The Irish could run Power-I Counter but A) that’s not part of their offense and B) that play isn’t necessarily better, easier, or more successful than Wimbush optioning off a defender on the edge. The same people criticizing Kelly for never running against +1 defenders in the box are the same people who think a RPO isn’t a legitimate way of dealing with that extra defender.

I think there’s something to be said for Power-I Counter being easier on a quarterback, but at the same time, there’s also something to be said for an option read putting the success of the offense on fewer individuals and that it’s really not too much to ask a quarterback to read that correctly on a consistent basis. If he can’t do that regularly it’s a problem with coaching.

Bottom line, I’d want to recruit the best quarterback possible and let him use his array of skills–Deshaun Watson, has to be the model. A 420-yard passing and 43-yard rushing performance with 4 touchdowns in the National Title Game defeated Alabama. I don’t believe Notre Dame can consistently recruit at a high enough level on defense (Alabama ripped apart the best Irish defense in a quarter century after all) where through talent or scheme you wouldn’t want the opportunity for your quarterback to be this potent. Even if you can recruit an elite defense I still want the highest ceiling for a quarterback.
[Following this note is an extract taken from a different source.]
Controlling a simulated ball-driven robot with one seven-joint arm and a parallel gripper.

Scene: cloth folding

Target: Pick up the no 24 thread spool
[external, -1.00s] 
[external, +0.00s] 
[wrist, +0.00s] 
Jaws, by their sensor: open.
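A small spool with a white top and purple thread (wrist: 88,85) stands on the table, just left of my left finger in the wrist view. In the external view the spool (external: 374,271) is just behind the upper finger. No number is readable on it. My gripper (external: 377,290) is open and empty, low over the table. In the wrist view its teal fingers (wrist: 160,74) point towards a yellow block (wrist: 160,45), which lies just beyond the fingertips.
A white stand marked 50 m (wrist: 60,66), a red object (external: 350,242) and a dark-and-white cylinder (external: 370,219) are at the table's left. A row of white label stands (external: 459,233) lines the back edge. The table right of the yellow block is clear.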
If Brian Kelly has struggled to develop an elite quarterback that doesn’t mean he or any future Irish coach should scrap trying to get the position to reach the highest level of the game. In certain situations you’ll want to play to your quarterback’s strengths, but if you’re limiting the quarterback, then you’re ultimately back at being criticized for recruiting and player development. It’s funny, quarterback is the only position on the field where, despite mountains of evidence to its importance, there’s a segment who prefer it to be devalued and that’s based on personal preference and tradition more than anything else.